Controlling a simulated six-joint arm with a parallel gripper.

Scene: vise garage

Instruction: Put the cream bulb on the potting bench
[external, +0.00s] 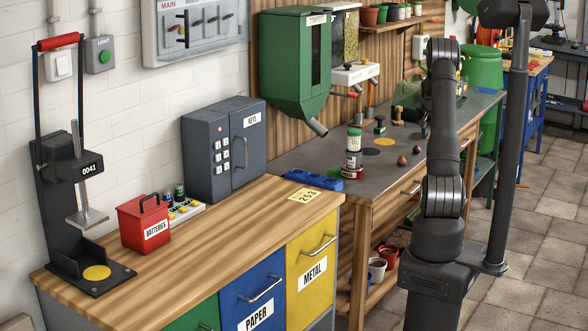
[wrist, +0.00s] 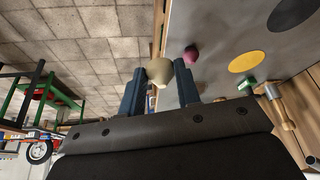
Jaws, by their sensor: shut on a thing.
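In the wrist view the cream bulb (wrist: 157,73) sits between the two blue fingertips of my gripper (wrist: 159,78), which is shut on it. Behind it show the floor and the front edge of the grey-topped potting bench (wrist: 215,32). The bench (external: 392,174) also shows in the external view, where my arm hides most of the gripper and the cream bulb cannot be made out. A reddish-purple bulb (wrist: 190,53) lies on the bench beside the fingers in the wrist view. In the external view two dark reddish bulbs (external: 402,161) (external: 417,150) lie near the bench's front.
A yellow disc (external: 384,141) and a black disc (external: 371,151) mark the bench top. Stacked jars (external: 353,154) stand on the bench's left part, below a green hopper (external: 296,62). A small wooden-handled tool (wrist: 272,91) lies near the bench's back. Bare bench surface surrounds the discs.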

————————

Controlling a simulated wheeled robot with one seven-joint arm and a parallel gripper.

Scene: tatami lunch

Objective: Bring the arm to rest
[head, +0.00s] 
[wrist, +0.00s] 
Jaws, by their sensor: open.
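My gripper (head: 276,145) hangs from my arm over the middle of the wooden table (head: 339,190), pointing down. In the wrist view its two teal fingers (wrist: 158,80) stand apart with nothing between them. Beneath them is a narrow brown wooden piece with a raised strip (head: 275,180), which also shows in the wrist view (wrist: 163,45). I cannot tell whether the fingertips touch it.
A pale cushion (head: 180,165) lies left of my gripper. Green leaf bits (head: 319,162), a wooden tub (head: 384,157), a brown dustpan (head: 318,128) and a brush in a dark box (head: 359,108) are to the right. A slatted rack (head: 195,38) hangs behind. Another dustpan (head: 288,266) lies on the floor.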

————————

### [REQUIREMENT]
Which lines contain the word "Scene"? Return each of them.

### [FINAL RESULT]
Scene: vise garage
Scene: tatami lunch

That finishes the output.